Buch: Vigilance key for European bank supervision
BIS Speech Auf Deutsch lesen

Buch: Vigilance key for European bank supervision

Claudia Buch, Chair of the Supervisory Board of the European Central Bank, discussed the practical implications of prudential bank regulation for European supervision. She highlighted the enduring influence of Mathias Dewatripont's work and emphasized the need for continued vigilance against evolving risks.

Dewatripont's enduring framework for supervision

The economic rationale for prudential bank supervision lacked a systematic conceptual framework until the mid-1990s.

Mathias Dewatripont and Jean Tirole's seminal 1994 work, 'The Prudential Regulation of Banks,' provided this foundation.

They argued banks are 'managerial firms' where managers' unobservable actions necessitate external monitoring.

Capital structure plays a disciplining role, with control shifting from equity holders to debt holders as performance declines.

However, banks are largely funded by small, dispersed depositors who often lack the information or expertise for effective monitoring, exacerbated by free-riding problems or deposit insurance.

This creates a 'structural governance gap,' requiring supervisors to act on behalf of depositors.

Supervisors ensure risks are managed properly and intervene as needed, using capital and solvency requirements as triggers.

Applying theory to today's risks

The Basel Committee's capital standards directly reflect Dewatripont's theoretical insights, providing a basis for supervisory intervention, including licence withdrawal in Europe.

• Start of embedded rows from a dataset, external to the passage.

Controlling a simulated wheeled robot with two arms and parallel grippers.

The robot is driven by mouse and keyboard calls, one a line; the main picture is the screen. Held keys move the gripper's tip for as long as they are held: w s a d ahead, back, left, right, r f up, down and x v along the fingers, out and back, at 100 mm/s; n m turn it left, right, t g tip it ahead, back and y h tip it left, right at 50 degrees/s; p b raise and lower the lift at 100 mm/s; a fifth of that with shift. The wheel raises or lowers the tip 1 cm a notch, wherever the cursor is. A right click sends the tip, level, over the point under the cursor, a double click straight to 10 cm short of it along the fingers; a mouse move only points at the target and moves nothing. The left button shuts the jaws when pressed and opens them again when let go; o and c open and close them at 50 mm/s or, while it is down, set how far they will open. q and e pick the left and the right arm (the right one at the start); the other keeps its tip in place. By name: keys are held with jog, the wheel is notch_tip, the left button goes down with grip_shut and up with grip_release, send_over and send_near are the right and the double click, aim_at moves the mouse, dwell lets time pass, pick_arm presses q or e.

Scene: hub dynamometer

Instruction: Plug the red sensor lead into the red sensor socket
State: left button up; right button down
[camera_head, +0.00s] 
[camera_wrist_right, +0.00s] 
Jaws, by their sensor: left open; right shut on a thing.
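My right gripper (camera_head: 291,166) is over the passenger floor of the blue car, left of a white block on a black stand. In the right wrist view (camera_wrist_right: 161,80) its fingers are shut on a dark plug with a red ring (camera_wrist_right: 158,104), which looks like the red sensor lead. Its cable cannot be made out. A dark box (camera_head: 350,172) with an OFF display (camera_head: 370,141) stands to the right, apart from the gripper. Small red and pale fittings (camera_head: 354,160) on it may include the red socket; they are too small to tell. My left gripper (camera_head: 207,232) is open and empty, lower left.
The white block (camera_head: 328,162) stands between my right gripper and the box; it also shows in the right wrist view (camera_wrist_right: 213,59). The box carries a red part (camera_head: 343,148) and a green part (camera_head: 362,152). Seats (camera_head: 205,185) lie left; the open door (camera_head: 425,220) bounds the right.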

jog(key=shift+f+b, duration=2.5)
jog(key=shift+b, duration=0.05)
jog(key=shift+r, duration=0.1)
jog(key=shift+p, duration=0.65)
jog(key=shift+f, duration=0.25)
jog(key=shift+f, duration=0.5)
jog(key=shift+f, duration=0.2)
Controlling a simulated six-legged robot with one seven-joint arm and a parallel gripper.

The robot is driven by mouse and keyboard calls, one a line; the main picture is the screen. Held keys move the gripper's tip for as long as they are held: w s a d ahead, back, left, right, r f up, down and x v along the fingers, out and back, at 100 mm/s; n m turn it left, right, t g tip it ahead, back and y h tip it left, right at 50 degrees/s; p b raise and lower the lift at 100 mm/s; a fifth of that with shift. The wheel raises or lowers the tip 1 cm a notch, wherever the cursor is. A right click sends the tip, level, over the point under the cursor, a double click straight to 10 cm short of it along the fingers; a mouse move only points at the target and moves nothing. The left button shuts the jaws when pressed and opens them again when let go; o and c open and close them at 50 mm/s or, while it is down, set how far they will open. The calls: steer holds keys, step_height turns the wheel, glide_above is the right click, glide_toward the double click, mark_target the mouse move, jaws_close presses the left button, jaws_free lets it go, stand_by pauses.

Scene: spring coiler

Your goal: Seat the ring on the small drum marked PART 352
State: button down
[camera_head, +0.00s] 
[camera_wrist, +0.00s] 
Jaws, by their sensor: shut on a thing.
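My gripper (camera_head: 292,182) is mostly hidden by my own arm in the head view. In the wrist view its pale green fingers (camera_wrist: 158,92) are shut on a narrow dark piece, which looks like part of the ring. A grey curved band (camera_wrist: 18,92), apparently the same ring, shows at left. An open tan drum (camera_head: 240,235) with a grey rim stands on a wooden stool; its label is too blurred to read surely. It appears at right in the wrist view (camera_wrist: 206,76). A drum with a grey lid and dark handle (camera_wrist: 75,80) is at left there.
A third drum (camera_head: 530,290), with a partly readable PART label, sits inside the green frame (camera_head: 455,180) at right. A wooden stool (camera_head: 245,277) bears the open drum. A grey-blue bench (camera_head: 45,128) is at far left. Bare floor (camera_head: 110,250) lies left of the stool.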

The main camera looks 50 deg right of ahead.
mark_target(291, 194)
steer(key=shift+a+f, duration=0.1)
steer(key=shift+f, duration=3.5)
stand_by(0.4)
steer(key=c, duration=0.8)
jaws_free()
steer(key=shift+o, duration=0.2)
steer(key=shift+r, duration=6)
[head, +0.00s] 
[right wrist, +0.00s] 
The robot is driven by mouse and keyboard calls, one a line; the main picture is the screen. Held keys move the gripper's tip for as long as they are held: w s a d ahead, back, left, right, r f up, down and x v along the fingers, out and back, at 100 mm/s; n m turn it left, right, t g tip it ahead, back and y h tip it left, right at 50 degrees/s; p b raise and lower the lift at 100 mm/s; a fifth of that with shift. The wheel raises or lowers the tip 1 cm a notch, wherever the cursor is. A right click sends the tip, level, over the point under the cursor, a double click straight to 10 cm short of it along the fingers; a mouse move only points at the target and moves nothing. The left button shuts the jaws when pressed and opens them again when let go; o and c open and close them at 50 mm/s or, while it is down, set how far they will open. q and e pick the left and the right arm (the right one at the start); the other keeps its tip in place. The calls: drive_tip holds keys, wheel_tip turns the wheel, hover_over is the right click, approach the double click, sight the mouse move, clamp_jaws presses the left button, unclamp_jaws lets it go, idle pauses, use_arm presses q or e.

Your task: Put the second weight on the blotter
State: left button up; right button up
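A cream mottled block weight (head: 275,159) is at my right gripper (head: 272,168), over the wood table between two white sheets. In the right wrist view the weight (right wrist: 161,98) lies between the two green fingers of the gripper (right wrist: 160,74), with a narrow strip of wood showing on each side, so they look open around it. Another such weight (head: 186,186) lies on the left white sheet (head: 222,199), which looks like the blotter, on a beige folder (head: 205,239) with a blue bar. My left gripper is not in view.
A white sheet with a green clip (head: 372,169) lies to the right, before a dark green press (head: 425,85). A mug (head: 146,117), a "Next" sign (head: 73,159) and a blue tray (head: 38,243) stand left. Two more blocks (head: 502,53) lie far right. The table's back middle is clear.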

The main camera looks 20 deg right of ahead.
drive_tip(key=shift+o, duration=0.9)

Buch highlighted Dewatripont's emphasis on regulation, supervision, and resolution as a coherent incentive framework, stressing the challenge of timely control shifts from shareholders to supervisors during performance deterioration.

Lessons from the March 2023 banking turmoil underscore Basel III's progress but also the need for vigilance.

Buch emphasized that resilience is forward-looking, urging banks to address evolving risks, complex business models, and governance structures, particularly amid elevated geopolitical risks and reduced fiscal policy capacity.